[Records for the task]
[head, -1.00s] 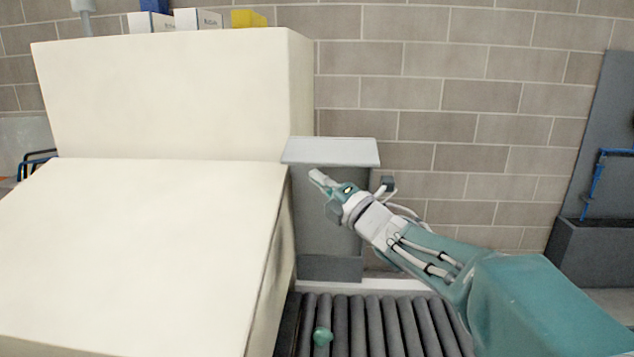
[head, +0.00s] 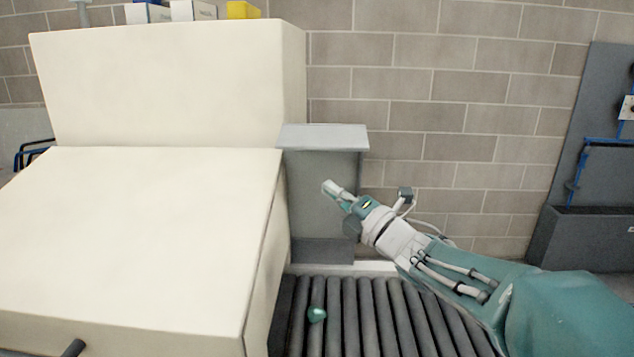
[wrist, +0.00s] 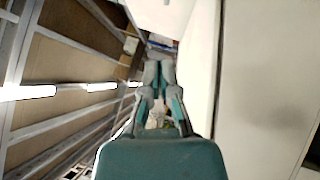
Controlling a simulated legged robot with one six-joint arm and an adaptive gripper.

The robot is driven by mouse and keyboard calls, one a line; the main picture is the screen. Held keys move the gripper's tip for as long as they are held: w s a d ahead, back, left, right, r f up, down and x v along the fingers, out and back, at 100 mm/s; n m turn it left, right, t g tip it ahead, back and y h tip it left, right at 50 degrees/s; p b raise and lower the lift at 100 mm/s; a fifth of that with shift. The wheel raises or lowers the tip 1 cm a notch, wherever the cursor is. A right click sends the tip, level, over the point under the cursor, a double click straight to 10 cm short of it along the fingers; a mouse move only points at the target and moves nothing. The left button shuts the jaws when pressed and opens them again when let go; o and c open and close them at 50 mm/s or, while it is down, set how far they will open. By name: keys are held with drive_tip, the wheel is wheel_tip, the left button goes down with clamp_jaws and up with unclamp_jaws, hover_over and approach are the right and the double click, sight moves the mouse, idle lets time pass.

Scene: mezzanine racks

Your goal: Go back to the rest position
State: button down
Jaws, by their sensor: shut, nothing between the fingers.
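My gripper (head: 333,192) is in the middle of the head view, raised above the roller conveyor and in front of a grey metal post. My teal and white arm reaches to it from the lower right. In the wrist view my gripper (wrist: 160,66) has its fingertips together, with nothing between them.
A large cream machine housing (head: 140,240) fills the left. A small green object (head: 317,314) lies on the dark roller conveyor (head: 375,320). The grey post (head: 322,205) with a flat top stands behind my gripper, before a block wall (head: 450,90). A dark grey unit (head: 590,235) is at right.

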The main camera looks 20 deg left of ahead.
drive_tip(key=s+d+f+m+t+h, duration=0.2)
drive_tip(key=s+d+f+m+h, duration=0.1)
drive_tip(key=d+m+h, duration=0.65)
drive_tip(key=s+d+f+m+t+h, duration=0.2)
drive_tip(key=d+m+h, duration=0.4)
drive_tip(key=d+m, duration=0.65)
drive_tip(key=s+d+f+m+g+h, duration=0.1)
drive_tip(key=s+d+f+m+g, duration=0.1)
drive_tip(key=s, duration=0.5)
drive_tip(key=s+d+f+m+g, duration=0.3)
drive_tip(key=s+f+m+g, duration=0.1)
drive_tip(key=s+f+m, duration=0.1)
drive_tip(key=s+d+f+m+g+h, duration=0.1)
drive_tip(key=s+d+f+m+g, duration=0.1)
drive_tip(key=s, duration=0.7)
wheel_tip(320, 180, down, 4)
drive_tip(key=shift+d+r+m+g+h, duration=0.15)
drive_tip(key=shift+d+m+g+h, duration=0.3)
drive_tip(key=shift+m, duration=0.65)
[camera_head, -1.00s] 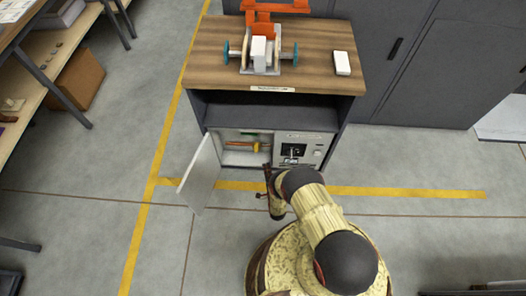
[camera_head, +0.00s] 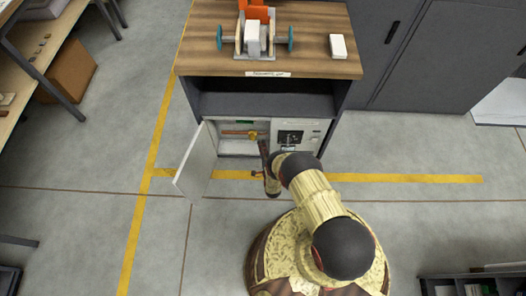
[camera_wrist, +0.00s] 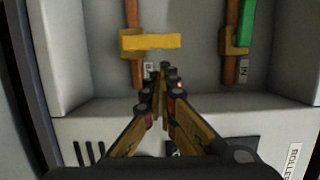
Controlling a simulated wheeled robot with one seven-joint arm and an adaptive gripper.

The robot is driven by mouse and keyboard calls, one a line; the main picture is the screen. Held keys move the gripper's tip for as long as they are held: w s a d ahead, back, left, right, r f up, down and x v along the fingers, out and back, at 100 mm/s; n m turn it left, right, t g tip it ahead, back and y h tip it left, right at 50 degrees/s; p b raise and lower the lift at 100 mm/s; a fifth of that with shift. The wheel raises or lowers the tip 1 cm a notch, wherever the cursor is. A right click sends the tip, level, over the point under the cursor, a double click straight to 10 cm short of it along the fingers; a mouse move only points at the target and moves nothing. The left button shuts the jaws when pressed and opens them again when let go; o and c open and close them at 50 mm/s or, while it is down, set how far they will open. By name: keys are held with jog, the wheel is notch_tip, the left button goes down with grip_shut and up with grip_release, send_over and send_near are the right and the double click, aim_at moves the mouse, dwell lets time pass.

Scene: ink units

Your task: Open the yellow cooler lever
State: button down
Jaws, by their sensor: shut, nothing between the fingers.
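The yellow lever (camera_wrist: 150,42) sits across a copper pipe inside the open compartment of the cabinet. It also shows in the head view (camera_head: 253,135). In the wrist view a green lever (camera_wrist: 247,22) is on a second copper pipe to its right, beside a label reading IN. My gripper (camera_wrist: 163,72) is shut and empty. Its fingertips appear just below the yellow lever in the wrist view, and I see no contact. In the head view my gripper (camera_head: 264,148) is at the right side of the compartment opening.
The white compartment door (camera_head: 196,160) stands open to the left. A white panel (camera_head: 297,136) with a dark display is right of the compartment. The wooden cabinet top (camera_head: 205,40) carries an orange and grey device (camera_head: 253,35) and a white block (camera_head: 338,46). The floor around the cabinet is clear.

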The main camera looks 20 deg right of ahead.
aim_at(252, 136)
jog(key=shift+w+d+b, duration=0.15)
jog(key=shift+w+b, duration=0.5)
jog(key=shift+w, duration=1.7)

[Required work]
Leave out all pictures, then copy the remaining material exactly.

[Result for this exercise]
[head, -1.00s] 
[head, +0.00s] 
[wrist, +0.00s] 
Controlling a simulated legged robot with one six-joint arm and an adaptive gripper.

The robot is driven by mouse and keyboard calls, one a line; the main picture is the screen. Held keys move the gripper's tip for as long as they are held: w s a d ahead, back, left, right, r f up, down and x v along the fingers, out and back, at 100 mm/s; n m turn it left, right, t g tip it ahead, back and y h tip it left, right at 50 degrees/s; p b raise and lower the lift at 100 mm/s; a fifth of that with shift. The wheel raises or lowers the tip 1 cm a notch, wherever the cursor is. A right click sends the tip, level, over the point under the cursor, a double click straight to 10 cm short of it along the fingers; a mouse move only points at the target and moves nothing. The left button shuts the jaws when pressed and opens them again when let go; o and c open and close them at 50 mm/s or, while it is down, set how far they will open. By name: keys are held with drive_tip, the wheel is wheel_tip, the left button goes down with clamp_jaws and up with unclamp_jaws, hover_over and approach are the right and the double click, sight moves the mouse, idle lets time pass.

Scene: mezzanine racks

Your goal: Go back to the rest position
State: button down
Jaws, by their sensor: shut, nothing between the fingers.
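My gripper (head: 333,192) is in the middle of the head view, raised above the roller conveyor and in front of a grey metal post. My teal and white arm reaches to it from the lower right. In the wrist view my gripper (wrist: 160,66) has its fingertips together, with nothing between them.
A large cream machine housing (head: 140,240) fills the left. A small green object (head: 317,314) lies on the dark roller conveyor (head: 375,320). The grey post (head: 322,205) with a flat top stands behind my gripper, before a block wall (head: 450,90). A dark grey unit (head: 590,235) is at right.

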The main camera looks 20 deg left of ahead.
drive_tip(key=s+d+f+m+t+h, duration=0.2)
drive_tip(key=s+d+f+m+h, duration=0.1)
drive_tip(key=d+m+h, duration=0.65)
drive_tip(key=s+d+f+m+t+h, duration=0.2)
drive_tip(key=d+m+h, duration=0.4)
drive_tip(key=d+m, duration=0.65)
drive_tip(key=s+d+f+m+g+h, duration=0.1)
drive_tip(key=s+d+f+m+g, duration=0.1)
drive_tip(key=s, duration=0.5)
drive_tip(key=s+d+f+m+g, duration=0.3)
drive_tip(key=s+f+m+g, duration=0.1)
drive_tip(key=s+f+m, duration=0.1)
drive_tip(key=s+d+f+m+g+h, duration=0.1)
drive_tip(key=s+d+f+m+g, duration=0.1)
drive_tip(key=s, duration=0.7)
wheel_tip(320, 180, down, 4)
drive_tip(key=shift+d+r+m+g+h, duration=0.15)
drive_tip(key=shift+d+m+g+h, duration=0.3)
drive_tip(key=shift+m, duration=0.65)
[camera_head, -1.00s] 
[camera_head, +0.00s] 
[camera_wrist, +0.00s] 
Controlling a simulated wheeled robot with one seven-joint arm and an adaptive gripper.

The robot is driven by mouse and keyboard calls, one a line; the main picture is the screen. Held keys move the gripper's tip for as long as they are held: w s a d ahead, back, left, right, r f up, down and x v along the fingers, out and back, at 100 mm/s; n m turn it left, right, t g tip it ahead, back and y h tip it left, right at 50 degrees/s; p b raise and lower the lift at 100 mm/s; a fifth of that with shift. The wheel raises or lowers the tip 1 cm a notch, wherever the cursor is. A right click sends the tip, level, over the point under the cursor, a double click straight to 10 cm short of it along the fingers; a mouse move only points at the target and moves nothing. The left button shuts the jaws when pressed and opens them again when let go; o and c open and close them at 50 mm/s or, while it is down, set how far they will open. By name: keys are held with jog, the wheel is notch_tip, the left button goes down with grip_shut and up with grip_release, send_over and send_near are the right and the double click, aim_at moves the mouse, dwell lets time pass.

Scene: ink units

Your task: Open the yellow cooler lever
State: button down
Jaws, by their sensor: shut, nothing between the fingers.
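The yellow lever (camera_wrist: 150,42) sits across a copper pipe inside the open compartment of the cabinet. It also shows in the head view (camera_head: 253,135). In the wrist view a green lever (camera_wrist: 247,22) is on a second copper pipe to its right, beside a label reading IN. My gripper (camera_wrist: 163,72) is shut and empty. Its fingertips appear just below the yellow lever in the wrist view, and I see no contact. In the head view my gripper (camera_head: 264,148) is at the right side of the compartment opening.
The white compartment door (camera_head: 196,160) stands open to the left. A white panel (camera_head: 297,136) with a dark display is right of the compartment. The wooden cabinet top (camera_head: 205,40) carries an orange and grey device (camera_head: 253,35) and a white block (camera_head: 338,46). The floor around the cabinet is clear.

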The main camera looks 20 deg right of ahead.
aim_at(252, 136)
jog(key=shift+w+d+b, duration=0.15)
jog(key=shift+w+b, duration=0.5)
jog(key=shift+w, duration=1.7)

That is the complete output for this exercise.